Direction: Extract the lines of the material below, beginning with the first and ending with the line that holds "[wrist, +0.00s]". Skip every picture.

Given material:
◆ ◆ ◆ ◆ ◆ ◆ ◆

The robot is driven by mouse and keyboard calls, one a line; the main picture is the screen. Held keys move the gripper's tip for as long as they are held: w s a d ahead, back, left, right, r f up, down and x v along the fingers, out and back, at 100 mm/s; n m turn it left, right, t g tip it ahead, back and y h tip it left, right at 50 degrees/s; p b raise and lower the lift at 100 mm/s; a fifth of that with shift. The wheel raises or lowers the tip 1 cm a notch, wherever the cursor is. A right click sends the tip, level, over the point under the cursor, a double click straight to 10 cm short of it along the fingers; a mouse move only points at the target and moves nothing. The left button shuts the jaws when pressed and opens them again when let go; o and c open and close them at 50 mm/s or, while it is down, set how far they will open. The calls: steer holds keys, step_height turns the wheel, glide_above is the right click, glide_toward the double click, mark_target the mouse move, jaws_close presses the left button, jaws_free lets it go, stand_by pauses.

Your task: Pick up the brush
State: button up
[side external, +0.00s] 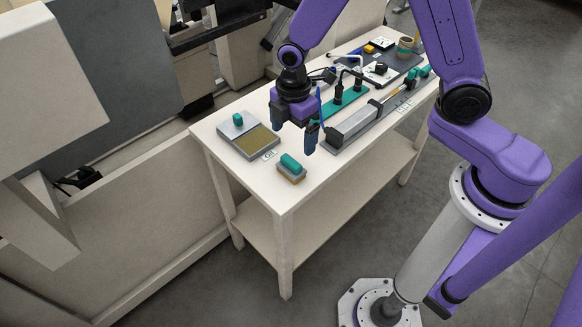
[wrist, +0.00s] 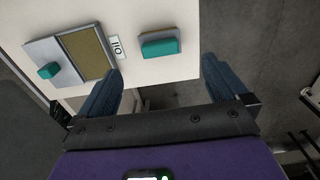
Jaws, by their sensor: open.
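The brush (side external: 291,168) has a teal handle block on a tan and grey base and lies near the front end of the white table. In the wrist view the brush (wrist: 159,45) shows at the top, beyond and between the two fingers. My gripper (side external: 295,128) is open and empty, with its dark blue fingers pointing down above the table. In the side view it hangs above and behind the brush, apart from it. In the wrist view my gripper (wrist: 164,75) has its fingers spread wider than the brush.
A grey tray (side external: 236,125) with a tan panel and teal knob sits left of the brush, beside an "OIL" label (side external: 269,155). A teal rack (side external: 346,101) with black tools and a long grey holder (side external: 352,125) stand behind. The table's edge is close to the brush.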

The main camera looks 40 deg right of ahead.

◆ ◆ ◆ ◆ ◆ ◆ ◆

Solution for this task:
The robot is driven by mouse and keyboard calls, one a line; the main picture is the screen. Held keys move the gripper's tip for as long as they are held: w s a d ahead, back, left, right, r f up, down and x v along the fingers, out and back, at 100 mm/s; n m turn it left, right, t g tip it ahead, back and y h tip it left, right at 50 degrees/s; p b raise and lower the lift at 100 mm/s; a fifth of that with shift. The wheel raises or lowers the tip 1 cm a notch, wherever the cursor is. A right click sends the tip, level, over the point under the cursor, a double click straight to 10 cm short of it along the fingers; a mouse move only points at the target and moves nothing. The left button shuts the jaws when pressed and opens them again when let go; o and c open and close them at 50 mm/s or, while it is down, set how far they will open. The calls: steer holds keys, step_height turns the wheel, glide_above is the right click, glide_toward the double click, mark_target the mouse move, jaws_close presses the left button, jaws_free lets it go, stand_by pauses.

Your task: Pick up the brush
State: button up
[side external, +0.00s] 
[wrist, +0.00s] 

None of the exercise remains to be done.